The death of Muhammad was not just a personal loss for the sultan, but an irreparable loss for the dynasty, for Muhammad was a highly cultured, earnest and able prince. ‘The court of the young prince,’ reports Barani, ‘was frequented by the most learned, excellent and accomplished men of the time … [Poets] Amir Khusrav and Amir Hasan served at his court … [They were richly rewarded by the prince, and they used to say that] they had very rarely seen a prince so excellent and virtuous … [as Muhammad]. At his entertainments they never heard him indulge in foolish or dirty talk, whether wine was drunk or not; if he drank wine, he did so in moderation, so as not to become intoxicated and senseless.’
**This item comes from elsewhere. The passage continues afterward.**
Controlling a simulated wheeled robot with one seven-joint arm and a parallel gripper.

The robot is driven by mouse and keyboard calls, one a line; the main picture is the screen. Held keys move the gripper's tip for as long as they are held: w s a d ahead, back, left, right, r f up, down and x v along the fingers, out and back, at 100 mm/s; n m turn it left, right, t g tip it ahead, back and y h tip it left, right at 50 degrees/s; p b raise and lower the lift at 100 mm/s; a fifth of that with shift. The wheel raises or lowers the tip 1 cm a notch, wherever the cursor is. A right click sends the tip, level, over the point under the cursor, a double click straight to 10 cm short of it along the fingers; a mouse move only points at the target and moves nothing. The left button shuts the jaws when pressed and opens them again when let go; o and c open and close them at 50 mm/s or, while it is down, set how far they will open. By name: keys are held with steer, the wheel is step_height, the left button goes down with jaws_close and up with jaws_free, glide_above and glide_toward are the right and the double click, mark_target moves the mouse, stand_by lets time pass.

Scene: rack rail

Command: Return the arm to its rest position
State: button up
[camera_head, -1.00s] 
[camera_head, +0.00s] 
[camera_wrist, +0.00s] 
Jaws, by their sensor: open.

In 1287, two years after Muhammad’s death, Balban himself died. The major concern of Balban in his last days was to decide on who should succeed him. His initial choice was Bughra Khan, his second son. Balban summoned him from Lakhnawati, and said to him: ‘Grief for your bother has brought me to my deathbed, and who knows how soon my end may come? This is no time for you be absent, for I have no other son to take my place. [My grandsons] Kaikhusrav (son of Muhammad) and Kaiqubad (son of Bughra Khan) … are young, and have not experienced the heat and cold of fortune. Youthful passions and indulgence would make them unfit to govern my kingdom, if it should descend to them. The realm of Delhi would again become a child’s toy, as it was under the successors of Iltutmish … Think over this. Do not leave my side. Cast away all desire of going to Lakhnawati.’